Behind the calls to align the experience of the translator with that of the author is to ensure that the translator cares about revealing the multiple meanings within the text to new audiences. That is not to say that a white translator is not able to produce a good translation of a work authored by a Black woman, or that they will not exercise care in doing so. However, not all language knowledge can be learned from the outside, and we should not underestimate the essential role of “embodied knowledge” that can only come from experience and culture, nor the value this knowledge can bring to the translated work.

***

So, the question is not whether a translation tool like Google Translate can produce a translation as good as that of a human. It is, rather, to what extent the translation machine can simulate the embodied experience of the human translator. 

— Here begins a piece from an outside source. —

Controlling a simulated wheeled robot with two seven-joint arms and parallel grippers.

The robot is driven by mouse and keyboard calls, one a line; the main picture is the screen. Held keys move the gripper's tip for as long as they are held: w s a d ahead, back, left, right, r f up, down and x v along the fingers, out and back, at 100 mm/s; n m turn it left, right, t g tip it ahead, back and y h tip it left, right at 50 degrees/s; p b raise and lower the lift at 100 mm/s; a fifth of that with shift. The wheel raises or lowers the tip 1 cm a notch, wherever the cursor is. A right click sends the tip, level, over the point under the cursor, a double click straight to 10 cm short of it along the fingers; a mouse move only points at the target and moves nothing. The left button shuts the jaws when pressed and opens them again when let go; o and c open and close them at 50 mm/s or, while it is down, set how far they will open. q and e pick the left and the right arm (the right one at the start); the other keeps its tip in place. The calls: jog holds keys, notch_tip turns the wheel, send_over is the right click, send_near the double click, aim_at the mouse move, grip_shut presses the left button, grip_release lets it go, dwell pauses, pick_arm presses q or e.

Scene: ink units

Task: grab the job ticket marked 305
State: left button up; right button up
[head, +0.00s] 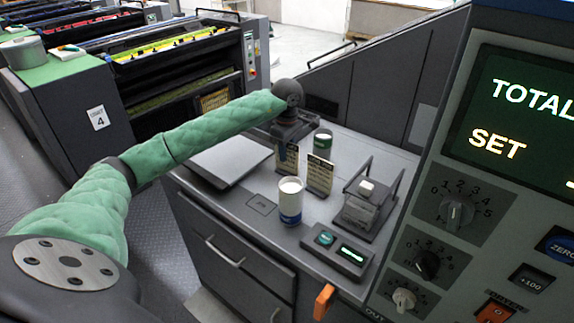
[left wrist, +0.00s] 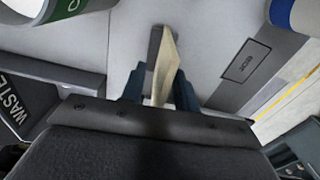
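Two small dark job tickets with cream lettering stand on the grey counter in the head view: one (head: 287,160) under my left gripper, one (head: 319,176) to its right. Their numbers are too small to read. My left gripper (head: 285,143) points down at the left ticket, a finger in front of its upper part. In the left wrist view, the fingers of my left gripper (left wrist: 159,88) stand apart on both sides of a ticket (left wrist: 166,60) seen nearly edge-on. Small gaps seem to show; contact is unclear. My right gripper is not in view.
A blue-and-white cup (head: 290,202) stands in front of the tickets, a green-and-white can (head: 322,144) behind. A flat pale plate (head: 230,160) lies left. A control panel (head: 450,215) rises at right.

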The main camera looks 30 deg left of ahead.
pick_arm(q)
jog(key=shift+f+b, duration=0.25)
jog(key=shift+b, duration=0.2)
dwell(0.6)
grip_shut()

To what extent can a neural network care about the words it has reproduced on the screen; in the words of the philosopher John Haugeland, is Google Translate capable of “giving a damn?”

While I think translation tools do pretty well in translating texts of a basic to moderate complexity, they are no replacement for an embodied, experiential knowledge of the target language. 

The involvement of my mind, my face and my hands while speaking languages allows me to express myself and constitute a Weltanschauung (“worldview”) that diverges from my anglophone way of seeing the world. The use of translation tools, on the other hand, stifles this embodied-ness, externalizing the processes that allow for authentic expression.

Giving a damn about language learning opens a path for self-growth and responsible citizenship in an increasingly multicultural world. Translation tools can be a helpful guide on this path, but only if we are clear-eyed about their limitations, as well as their disconnection from the experiences that constitute the life of a language.